+++ Material provided +++

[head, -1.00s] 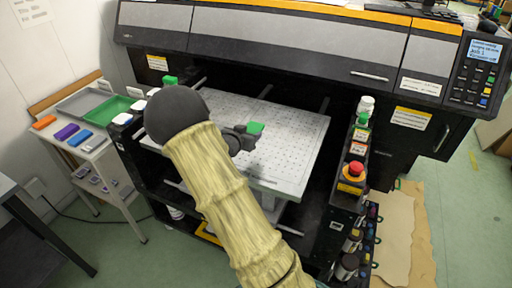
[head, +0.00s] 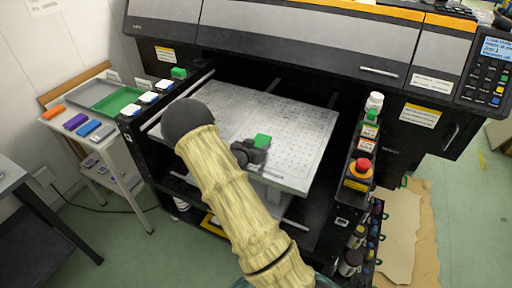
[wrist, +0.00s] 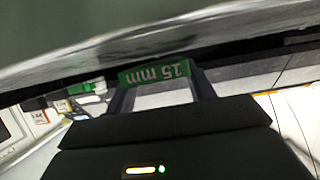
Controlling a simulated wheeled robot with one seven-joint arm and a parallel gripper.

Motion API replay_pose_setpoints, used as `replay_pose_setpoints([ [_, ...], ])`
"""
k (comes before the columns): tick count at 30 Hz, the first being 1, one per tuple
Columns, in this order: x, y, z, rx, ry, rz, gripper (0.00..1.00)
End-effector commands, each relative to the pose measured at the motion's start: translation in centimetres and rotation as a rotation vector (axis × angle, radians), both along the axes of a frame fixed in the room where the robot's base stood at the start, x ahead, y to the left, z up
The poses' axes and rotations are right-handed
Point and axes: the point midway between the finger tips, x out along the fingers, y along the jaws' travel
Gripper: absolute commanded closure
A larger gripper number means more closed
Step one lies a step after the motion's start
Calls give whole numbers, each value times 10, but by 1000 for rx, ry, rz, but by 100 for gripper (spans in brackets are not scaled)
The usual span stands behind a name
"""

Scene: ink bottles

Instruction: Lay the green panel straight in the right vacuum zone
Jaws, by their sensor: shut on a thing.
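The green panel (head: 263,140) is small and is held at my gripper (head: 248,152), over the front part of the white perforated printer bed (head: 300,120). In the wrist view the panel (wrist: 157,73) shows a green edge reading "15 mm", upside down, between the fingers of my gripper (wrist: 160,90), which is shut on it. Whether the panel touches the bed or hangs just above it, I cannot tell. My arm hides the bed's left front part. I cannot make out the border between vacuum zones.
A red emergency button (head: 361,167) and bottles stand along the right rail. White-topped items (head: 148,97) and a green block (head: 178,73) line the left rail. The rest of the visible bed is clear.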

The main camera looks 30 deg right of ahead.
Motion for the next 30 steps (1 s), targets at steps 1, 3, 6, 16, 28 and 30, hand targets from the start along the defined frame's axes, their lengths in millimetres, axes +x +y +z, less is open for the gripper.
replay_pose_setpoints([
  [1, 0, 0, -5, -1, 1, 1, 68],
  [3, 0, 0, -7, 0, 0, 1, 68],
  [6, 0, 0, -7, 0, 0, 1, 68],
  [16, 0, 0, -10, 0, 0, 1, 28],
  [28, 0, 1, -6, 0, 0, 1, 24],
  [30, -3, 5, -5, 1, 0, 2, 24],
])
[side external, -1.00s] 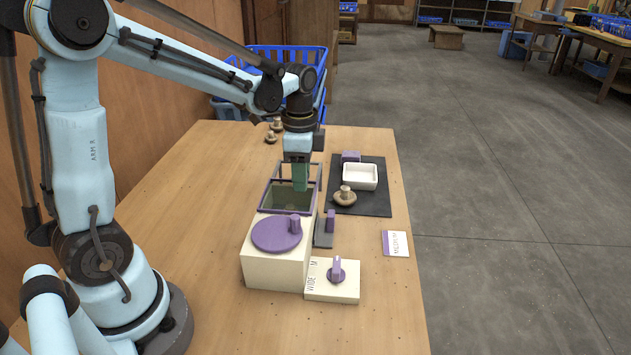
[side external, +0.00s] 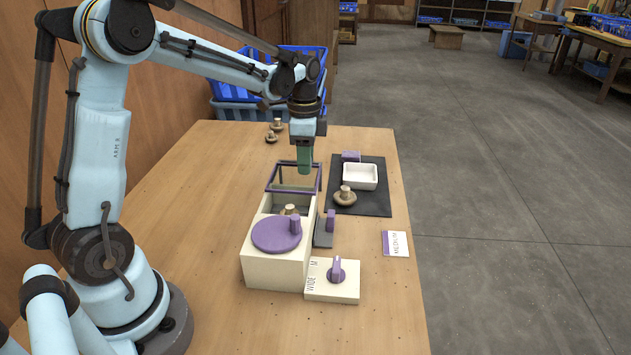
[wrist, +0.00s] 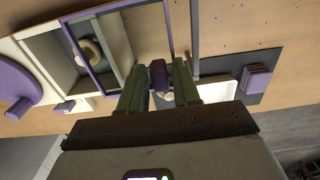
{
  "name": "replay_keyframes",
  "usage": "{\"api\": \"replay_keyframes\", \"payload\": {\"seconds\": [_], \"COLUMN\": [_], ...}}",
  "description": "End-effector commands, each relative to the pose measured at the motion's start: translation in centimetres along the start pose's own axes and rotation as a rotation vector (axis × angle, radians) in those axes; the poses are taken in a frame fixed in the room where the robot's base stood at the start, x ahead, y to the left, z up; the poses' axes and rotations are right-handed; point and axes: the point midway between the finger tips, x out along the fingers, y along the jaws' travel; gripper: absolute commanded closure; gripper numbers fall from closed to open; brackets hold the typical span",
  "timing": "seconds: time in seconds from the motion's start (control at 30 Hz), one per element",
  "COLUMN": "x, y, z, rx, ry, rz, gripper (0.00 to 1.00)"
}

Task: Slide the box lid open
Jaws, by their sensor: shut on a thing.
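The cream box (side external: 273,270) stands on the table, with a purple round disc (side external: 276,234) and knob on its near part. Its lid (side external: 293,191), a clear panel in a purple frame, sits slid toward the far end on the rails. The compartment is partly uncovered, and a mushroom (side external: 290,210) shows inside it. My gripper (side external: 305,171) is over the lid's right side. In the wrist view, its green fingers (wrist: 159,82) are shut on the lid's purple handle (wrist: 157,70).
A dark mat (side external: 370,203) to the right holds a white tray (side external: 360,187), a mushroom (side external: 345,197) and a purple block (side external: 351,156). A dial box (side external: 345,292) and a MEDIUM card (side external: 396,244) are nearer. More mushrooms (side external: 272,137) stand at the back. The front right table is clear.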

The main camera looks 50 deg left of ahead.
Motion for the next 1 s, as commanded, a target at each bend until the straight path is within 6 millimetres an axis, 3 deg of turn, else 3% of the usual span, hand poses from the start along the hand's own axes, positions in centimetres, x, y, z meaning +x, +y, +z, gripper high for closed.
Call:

+++

> [Requirements]
Every line above should be returned exactly; the pictures stay out.

> [Full answer]
[head, -1.00s] 
[head, +0.00s] 
[wrist, +0.00s] 
Controlling a simulated wheeled robot with one seven-joint arm and a parallel gripper.

Motion API replay_pose_setpoints, used as `replay_pose_setpoints([ [_, ...], ])`
"""
k (comes before the columns): tick count at 30 Hz, the first being 1, one per tuple
Columns, in this order: x, y, z, rx, ry, rz, gripper (0.00..1.00)
End-effector commands, each relative to the pose measured at the motion's start: translation in centimetres and rotation as a rotation vector (axis × angle, radians), both along the axes of a frame fixed in the room where the robot's base stood at the start, x ahead, y to the left, z up
The poses' axes and rotations are right-handed
Point and axes: the point midway between the finger tips, x out along the fingers, y along the jaws' travel
Gripper: absolute commanded closure
A larger gripper number means more closed
Step one lies a step after the motion's start
Calls give whole numbers, each value times 10, but by 1000 for rx, ry, rz, but by 100 for gripper (spans in brackets are not scaled)
The usual span stands behind a name
"""

Scene: ink bottles

Instruction: Lay the green panel straight in the right vacuum zone
Jaws, by their sensor: shut on a thing.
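The green panel (head: 263,140) is small and is held at my gripper (head: 248,152), over the front part of the white perforated printer bed (head: 300,120). In the wrist view the panel (wrist: 157,73) shows a green edge reading "15 mm", upside down, between the fingers of my gripper (wrist: 160,90), which is shut on it. Whether the panel touches the bed or hangs just above it, I cannot tell. My arm hides the bed's left front part. I cannot make out the border between vacuum zones.
A red emergency button (head: 361,167) and bottles stand along the right rail. White-topped items (head: 148,97) and a green block (head: 178,73) line the left rail. The rest of the visible bed is clear.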

The main camera looks 30 deg right of ahead.
Motion for the next 30 steps (1 s), targets at steps 1, 3, 6, 16, 28 and 30, hand targets from the start along the defined frame's axes, their lengths in millimetres, axes +x +y +z, less is open for the gripper.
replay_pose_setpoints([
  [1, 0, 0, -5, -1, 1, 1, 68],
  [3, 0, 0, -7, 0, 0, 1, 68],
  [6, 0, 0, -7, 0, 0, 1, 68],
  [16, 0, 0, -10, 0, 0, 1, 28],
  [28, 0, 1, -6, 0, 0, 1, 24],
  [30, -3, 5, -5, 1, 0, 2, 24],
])
[side external, -1.00s] 
[side external, +0.00s] 
[wrist, +0.00s] 
{
  "name": "replay_keyframes",
  "usage": "{\"api\": \"replay_keyframes\", \"payload\": {\"seconds\": [_], \"COLUMN\": [_], ...}}",
  "description": "End-effector commands, each relative to the pose measured at the motion's start: translation in centimetres along the start pose's own axes and rotation as a rotation vector (axis × angle, radians) in those axes; the poses are taken in a frame fixed in the room where the robot's base stood at the start, x ahead, y to the left, z up; the poses' axes and rotations are right-handed; point and axes: the point midway between the finger tips, x out along the fingers, y along the jaws' travel; gripper: absolute commanded closure; gripper numbers fall from closed to open; brackets hold the typical span",
  "timing": "seconds: time in seconds from the motion's start (control at 30 Hz), one per element",
  "COLUMN": "x, y, z, rx, ry, rz, gripper (0.00 to 1.00)"
}

Task: Slide the box lid open
Jaws, by their sensor: shut on a thing.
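The cream box (side external: 273,270) stands on the table, with a purple round disc (side external: 276,234) and knob on its near part. Its lid (side external: 293,191), a clear panel in a purple frame, sits slid toward the far end on the rails. The compartment is partly uncovered, and a mushroom (side external: 290,210) shows inside it. My gripper (side external: 305,171) is over the lid's right side. In the wrist view, its green fingers (wrist: 159,82) are shut on the lid's purple handle (wrist: 157,70).
A dark mat (side external: 370,203) to the right holds a white tray (side external: 360,187), a mushroom (side external: 345,197) and a purple block (side external: 351,156). A dial box (side external: 345,292) and a MEDIUM card (side external: 396,244) are nearer. More mushrooms (side external: 272,137) stand at the back. The front right table is clear.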

The main camera looks 50 deg left of ahead.
Motion for the next 1 s, as commanded, a target at each bend until the straight path is within 6 millimetres an axis, 3 deg of turn, else 3% of the usual span, hand poses from the start along the hand's own axes, positions in centimetres, x, y, z meaning +x, +y, +z, gripper high for closed.
Call:

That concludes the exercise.